Anthony Liguori wrote:

In the event that the VM is larger than a single node, if a user is creating it via qemu-system-x86_64, they're going to either not care at all about NUMA, or be familiar enough with the numactl tools that they'll probably just want to use that. Once you've got your head around the fact that VCPUs are just threads and the memory is just a shared memory segment, any knowledgable sysadmin will have no problem doing whatever sort of NUMA layout they want.


The vast majority of production VMs will be created by management tools.

The other case is where management tools are creating VMs. In this case, it's probably better to use numactl as an external tool because then it keeps things consistent wrt CPU pinning.

There's also a good argument for not introducing CPU pinning directly to QEMU. There are multiple ways to effectively do CPU pinning. You can use taskset, you can use cpusets or even something like libcgroup.

If you refactor the series so that the libnuma patch is the very last one and submit to qemu-devel, I'll review and apply all of the first patches. We can continue to discuss the last patch independently of the first three if needed.

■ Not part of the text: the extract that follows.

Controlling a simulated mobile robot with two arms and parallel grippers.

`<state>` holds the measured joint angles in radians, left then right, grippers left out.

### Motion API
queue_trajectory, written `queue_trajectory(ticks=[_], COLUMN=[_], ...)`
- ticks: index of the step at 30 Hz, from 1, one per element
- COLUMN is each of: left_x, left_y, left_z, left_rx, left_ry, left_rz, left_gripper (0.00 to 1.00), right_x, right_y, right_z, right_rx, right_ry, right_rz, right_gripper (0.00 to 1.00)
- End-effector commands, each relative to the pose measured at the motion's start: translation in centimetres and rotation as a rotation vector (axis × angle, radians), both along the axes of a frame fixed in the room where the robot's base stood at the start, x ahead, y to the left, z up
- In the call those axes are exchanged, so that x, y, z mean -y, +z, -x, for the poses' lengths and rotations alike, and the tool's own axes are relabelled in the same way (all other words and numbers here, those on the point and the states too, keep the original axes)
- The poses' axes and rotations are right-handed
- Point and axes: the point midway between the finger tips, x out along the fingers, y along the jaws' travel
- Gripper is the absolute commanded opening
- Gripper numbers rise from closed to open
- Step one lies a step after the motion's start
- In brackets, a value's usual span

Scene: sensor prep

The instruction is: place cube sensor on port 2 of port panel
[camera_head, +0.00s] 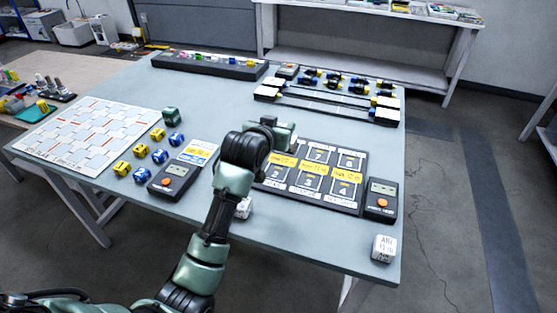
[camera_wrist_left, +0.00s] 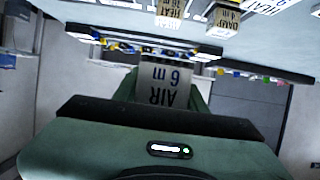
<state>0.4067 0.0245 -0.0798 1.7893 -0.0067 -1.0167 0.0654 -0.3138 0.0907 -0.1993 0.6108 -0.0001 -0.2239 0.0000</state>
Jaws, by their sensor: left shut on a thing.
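The black port panel (camera_head: 362,158) lies on the table with rows of numbered ports and yellow labels across its middle. My left gripper (camera_head: 287,137) is over the panel's back left part, and my arm covers its left edge. In the left wrist view, my left gripper is shut on a pale cube sensor (camera_wrist_left: 167,82) with an upside-down "AIR" label. The head view hides this cube behind the gripper. My right gripper is not in view.
Handheld meters stand right (camera_head: 381,199) and left (camera_head: 174,181) of the panel. White cubes sit at the front right (camera_head: 384,248) and partly behind my arm (camera_head: 244,208). Yellow and blue cubes lie left, near a white grid board (camera_head: 60,150). Racks (camera_head: 325,107) stand behind.

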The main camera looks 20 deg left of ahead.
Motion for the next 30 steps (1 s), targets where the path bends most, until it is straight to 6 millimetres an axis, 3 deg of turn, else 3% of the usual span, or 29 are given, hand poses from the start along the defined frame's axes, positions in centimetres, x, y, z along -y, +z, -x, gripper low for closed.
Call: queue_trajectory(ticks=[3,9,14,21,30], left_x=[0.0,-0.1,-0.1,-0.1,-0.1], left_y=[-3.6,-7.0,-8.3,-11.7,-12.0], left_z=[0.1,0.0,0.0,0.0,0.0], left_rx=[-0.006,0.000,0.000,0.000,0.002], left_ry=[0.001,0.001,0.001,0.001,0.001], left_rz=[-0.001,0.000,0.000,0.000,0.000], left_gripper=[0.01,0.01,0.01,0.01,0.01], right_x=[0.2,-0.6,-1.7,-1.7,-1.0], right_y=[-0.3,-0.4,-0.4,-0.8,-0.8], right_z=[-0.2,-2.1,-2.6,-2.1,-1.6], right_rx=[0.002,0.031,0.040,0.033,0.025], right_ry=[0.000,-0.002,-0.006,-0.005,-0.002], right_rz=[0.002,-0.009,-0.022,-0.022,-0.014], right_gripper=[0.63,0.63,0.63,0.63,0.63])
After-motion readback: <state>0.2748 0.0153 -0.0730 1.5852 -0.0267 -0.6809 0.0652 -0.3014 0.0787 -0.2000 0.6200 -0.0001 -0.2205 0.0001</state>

We need libnuma integrated in qemu. Using numactl outside of qemu means we need to start exposing more and more qemu internals (vcpu->thread mapping, memory in /dev/shm, phys_addr->ram_addr mapping) and lose out on optimization opportunities (having multiple numa-aware iothreads, numa-aware kvm mmu). It also means we cause duplication of the numa logic in management tools instead of consolidation in qemu.